We’re a nation hung up on hope. We hope for the best, hope our emails find people well, hope for the future, there was even a whole political campaign based on it.
Hope can be a great motivating force and it can keep us thinking positive thoughts. It can create space for the belief that even in the worst of times, things may get better.
Hope can also keep us attached to past behaviors and keep us living for the future, rather than in the present moment. When I first read this alternative view of hope in Pema Chödrön’s When Things Fall Apart, it made me really upset. I have long identified myself as an optimist, as someone who always has hope that things will always be getting better. I hoped for everything and everyone. How can this be a bad thing?
Chödrön says that
“As long as we’re addicted to hope, we feel that we can tone our experience down or liven it up or change it somehow, and we continue to suffer a lot … Hope and fear from from feeling that we lack something; they come from a sense of poverty. We can’t simply relax with ourselves.
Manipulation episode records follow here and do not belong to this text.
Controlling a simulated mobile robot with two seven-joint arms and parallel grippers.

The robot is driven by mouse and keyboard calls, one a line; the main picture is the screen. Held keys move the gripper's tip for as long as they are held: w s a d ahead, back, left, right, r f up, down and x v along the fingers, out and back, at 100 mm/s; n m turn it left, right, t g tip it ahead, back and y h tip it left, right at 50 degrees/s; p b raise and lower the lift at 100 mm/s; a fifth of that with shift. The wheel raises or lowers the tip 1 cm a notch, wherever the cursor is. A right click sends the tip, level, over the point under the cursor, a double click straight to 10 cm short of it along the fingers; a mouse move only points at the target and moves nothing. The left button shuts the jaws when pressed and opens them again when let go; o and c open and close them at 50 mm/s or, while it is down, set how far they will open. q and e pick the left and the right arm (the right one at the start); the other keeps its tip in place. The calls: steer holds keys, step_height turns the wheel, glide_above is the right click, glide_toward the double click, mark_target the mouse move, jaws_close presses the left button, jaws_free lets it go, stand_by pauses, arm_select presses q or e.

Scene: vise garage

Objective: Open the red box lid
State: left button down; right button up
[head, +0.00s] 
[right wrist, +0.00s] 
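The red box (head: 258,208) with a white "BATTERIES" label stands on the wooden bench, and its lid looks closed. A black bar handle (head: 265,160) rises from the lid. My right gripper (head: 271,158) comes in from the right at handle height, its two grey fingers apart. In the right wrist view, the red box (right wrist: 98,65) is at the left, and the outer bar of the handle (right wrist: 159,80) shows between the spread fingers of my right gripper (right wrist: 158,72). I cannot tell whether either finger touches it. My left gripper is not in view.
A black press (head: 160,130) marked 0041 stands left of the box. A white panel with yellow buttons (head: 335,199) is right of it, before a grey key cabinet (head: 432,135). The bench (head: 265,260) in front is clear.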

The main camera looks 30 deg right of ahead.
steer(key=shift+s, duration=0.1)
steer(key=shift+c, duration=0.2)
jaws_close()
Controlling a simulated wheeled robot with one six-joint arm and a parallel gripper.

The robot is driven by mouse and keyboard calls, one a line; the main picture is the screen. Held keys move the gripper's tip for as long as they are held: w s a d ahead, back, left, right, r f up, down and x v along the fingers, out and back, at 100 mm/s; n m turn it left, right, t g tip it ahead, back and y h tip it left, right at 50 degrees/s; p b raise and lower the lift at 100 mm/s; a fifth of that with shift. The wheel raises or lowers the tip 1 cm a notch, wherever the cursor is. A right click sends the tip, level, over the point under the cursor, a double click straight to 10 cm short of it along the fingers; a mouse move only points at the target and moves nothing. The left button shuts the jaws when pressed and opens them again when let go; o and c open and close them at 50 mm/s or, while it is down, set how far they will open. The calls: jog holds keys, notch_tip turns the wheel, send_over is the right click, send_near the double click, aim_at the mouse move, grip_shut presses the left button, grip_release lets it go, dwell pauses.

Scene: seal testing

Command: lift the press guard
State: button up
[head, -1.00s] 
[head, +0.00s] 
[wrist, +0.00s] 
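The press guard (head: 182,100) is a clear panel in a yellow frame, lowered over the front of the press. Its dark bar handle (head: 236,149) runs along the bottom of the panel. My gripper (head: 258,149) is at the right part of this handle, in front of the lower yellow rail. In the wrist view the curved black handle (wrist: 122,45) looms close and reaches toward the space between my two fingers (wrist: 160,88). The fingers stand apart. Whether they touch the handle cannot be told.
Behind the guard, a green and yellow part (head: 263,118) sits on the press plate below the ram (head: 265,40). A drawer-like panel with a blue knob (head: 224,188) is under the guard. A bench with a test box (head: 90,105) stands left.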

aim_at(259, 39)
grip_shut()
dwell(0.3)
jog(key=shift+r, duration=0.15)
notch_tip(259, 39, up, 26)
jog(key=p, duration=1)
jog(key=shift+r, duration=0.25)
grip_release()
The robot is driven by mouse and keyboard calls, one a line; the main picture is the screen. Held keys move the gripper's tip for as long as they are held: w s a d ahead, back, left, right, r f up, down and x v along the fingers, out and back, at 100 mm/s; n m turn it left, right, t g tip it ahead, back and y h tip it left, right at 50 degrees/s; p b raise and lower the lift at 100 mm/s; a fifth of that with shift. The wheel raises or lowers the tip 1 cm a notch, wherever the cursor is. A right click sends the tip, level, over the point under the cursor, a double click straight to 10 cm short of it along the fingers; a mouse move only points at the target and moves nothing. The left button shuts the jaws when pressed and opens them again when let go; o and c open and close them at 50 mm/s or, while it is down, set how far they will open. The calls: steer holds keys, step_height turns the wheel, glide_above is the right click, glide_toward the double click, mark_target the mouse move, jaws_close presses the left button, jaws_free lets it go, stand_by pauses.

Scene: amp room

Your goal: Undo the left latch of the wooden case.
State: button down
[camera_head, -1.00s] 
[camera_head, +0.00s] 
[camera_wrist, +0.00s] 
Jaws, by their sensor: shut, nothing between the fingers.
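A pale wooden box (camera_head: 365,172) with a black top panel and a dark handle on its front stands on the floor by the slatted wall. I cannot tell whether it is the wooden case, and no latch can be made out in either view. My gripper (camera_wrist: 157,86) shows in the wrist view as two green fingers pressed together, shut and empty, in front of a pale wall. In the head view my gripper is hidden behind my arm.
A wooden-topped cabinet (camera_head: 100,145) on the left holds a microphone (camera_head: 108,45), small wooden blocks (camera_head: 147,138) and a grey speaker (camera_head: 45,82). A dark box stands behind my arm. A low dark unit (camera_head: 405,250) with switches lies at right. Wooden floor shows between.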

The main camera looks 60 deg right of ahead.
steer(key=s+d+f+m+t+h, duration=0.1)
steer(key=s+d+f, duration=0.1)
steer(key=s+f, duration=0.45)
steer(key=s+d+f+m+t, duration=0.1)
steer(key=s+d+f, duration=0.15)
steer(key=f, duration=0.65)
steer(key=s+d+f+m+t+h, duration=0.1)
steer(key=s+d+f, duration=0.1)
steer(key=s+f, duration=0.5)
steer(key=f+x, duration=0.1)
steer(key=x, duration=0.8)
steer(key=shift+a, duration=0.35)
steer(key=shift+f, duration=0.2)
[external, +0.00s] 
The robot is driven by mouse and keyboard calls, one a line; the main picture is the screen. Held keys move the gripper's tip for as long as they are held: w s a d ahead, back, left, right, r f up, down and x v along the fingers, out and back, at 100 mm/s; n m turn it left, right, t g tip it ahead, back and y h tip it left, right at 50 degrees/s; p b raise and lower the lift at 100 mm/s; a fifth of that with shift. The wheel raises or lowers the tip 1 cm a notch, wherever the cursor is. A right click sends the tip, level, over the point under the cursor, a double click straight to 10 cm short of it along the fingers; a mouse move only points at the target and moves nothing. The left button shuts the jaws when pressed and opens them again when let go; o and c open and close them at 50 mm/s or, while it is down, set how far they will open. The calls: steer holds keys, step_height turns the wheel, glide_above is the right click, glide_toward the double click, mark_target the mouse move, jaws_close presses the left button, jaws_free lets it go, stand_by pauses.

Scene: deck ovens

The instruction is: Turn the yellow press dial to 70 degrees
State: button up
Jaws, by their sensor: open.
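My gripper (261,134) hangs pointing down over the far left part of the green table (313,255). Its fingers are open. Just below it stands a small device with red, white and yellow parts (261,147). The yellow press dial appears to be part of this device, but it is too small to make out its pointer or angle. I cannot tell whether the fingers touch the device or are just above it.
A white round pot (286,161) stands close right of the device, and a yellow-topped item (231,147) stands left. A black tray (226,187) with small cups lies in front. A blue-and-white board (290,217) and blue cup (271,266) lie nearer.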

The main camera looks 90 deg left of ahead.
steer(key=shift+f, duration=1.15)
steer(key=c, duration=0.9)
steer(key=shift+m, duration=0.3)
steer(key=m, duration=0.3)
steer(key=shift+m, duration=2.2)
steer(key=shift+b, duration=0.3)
We hold on to hope, and hope robs us of the present moment.”
Chödrön, an American Tibetan Buddhist nun is writing from a very distinct perspective but I think she’s on to something. “Abandon hope” can be a very powerful statement to learn to rest in the present moment. In her book, she advocates for the Buddhist idea of giving up hope and in that renunciation, finding peace and ease and understanding of the groundlessness of life.
I’m not so sure that giving up all hope is the only way to come to term with the perpetual changing nature of life. There must be some way to exist in the present moment and yet also have a forward view of what you can do to start to shape the future you want. This starts to teeter on the edge of manifestation, which is a post for another day, but I’m curious … can hope operate from a place of conscious abundance? Or is hope a smoke screen thrown up by our deep-rooted insecurities? Can we find a hopeful balance?